What you will do.
List each line of the data in which the string "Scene" appears.

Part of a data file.

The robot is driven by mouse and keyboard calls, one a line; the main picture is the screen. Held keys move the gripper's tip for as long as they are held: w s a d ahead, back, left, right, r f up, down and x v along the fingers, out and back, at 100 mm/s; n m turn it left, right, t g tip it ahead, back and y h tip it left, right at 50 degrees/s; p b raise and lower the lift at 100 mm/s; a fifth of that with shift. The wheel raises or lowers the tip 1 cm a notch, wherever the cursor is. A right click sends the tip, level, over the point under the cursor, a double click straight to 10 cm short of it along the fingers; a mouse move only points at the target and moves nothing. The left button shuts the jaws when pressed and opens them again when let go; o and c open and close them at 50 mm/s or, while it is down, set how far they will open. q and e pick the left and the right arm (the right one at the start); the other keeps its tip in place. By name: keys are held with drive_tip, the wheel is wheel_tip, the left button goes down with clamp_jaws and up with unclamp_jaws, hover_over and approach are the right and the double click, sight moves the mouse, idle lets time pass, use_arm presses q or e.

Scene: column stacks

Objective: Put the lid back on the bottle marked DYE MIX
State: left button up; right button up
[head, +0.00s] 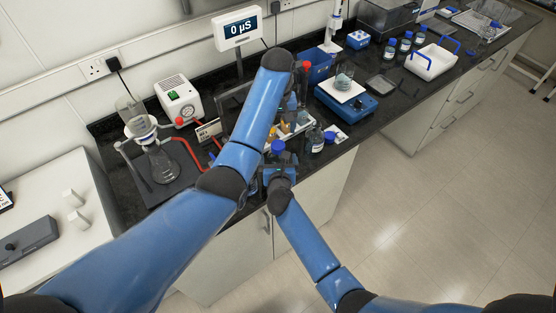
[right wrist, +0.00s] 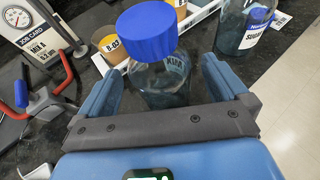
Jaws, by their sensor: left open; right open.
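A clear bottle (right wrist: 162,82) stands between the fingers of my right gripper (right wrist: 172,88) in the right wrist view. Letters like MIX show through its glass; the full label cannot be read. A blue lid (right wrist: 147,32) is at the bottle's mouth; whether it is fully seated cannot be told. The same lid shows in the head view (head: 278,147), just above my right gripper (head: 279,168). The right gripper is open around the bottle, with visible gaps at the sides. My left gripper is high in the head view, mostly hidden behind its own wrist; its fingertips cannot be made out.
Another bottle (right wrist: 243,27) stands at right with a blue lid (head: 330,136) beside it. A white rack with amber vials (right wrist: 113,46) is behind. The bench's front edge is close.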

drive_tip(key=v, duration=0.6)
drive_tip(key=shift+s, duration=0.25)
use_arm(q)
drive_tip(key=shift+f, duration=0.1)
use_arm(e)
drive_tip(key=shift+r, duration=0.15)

---

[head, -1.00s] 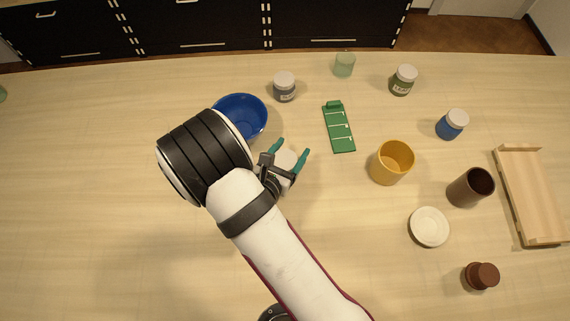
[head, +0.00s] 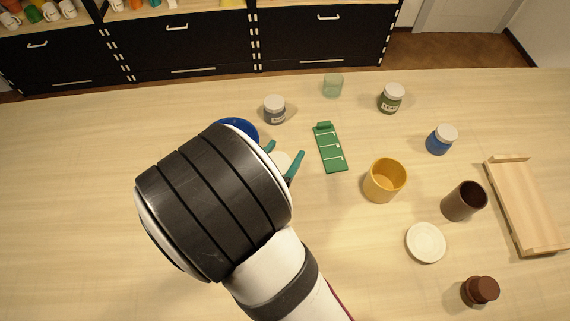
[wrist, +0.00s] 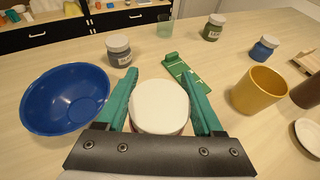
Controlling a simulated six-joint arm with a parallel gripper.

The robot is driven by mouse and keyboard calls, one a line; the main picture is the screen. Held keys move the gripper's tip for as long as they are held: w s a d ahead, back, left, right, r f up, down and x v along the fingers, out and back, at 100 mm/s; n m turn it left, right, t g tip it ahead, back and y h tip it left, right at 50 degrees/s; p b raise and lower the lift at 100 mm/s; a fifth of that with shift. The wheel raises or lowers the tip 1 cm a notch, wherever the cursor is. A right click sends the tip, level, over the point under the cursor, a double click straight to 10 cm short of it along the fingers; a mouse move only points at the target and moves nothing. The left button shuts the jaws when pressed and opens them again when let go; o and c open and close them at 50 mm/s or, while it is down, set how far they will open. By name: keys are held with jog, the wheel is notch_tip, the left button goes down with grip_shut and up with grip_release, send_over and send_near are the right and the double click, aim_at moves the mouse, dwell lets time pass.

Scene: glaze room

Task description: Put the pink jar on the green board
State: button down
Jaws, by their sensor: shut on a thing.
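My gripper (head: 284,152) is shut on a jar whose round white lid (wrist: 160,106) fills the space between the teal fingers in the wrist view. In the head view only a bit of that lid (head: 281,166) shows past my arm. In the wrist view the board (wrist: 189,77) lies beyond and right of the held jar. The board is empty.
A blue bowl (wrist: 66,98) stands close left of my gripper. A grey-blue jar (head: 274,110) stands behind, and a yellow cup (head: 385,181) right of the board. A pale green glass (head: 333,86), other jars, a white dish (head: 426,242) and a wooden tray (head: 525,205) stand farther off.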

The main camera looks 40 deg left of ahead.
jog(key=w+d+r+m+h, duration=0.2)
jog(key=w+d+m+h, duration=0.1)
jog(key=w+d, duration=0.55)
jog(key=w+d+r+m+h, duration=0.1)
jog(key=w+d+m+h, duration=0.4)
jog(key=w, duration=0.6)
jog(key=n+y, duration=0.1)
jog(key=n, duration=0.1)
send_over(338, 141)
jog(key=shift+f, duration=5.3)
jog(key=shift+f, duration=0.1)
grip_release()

Correct result.
Scene: column stacks
Scene: glaze room

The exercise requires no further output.